A fundamental problem of the art market in Lisbon he has also identified: “We are an open society for all manner of things, but not for art. People simply haven’t been trained for it. To this day, art is only taught as a sideline in schools, no orientation is given — art in general public perception has remained something for the elite, a broad segment of the population that is interested in it simply does not exist. People have threshold anxiety about galleries, thinking it’s only for wealthy people.” Pricing is therefore a constant challenge for him: he must offer something for “walk-in customers” in order to interest them at all, as well as something for experienced collectors. His gallery therefore offers limited prints for 300 euros, but also pictures for significantly more than 10,000 euros.

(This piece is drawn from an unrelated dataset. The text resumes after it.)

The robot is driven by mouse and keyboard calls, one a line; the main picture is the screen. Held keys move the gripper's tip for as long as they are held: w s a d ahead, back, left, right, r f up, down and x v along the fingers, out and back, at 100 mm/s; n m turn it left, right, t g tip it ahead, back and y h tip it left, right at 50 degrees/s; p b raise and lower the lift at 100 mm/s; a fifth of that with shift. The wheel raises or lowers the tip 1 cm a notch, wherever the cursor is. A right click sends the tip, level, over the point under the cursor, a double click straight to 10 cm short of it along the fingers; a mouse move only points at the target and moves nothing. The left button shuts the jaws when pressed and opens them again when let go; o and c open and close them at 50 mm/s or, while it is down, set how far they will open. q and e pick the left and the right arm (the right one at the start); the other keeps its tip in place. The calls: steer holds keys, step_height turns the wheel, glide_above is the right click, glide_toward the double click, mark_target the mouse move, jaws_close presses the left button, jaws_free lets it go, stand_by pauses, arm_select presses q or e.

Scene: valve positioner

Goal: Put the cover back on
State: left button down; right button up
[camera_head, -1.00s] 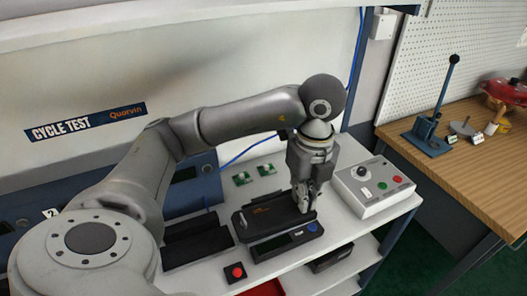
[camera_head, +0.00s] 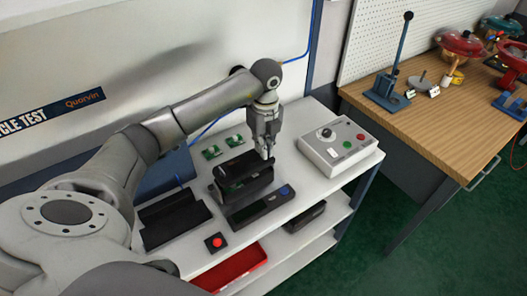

How will things develop for him and the art market? The new galleries and art dealers that have come to Lisbon in recent years cause him little concern: “That brings more attention for everyone, and that is a good thing.” He too notes that Portuguese artists are appearing more dynamically and self-confidently, and in doing so often take the detour via presentations abroad. “Portugal is, despite all its development, still a country on the edge of Europe, and the gaze of the great collections still doesn’t fall here very frequently. There is also no state support in this regard that would draw that interest here.” And he shrugs: “It is and remains a peculiar market in a peculiar society.”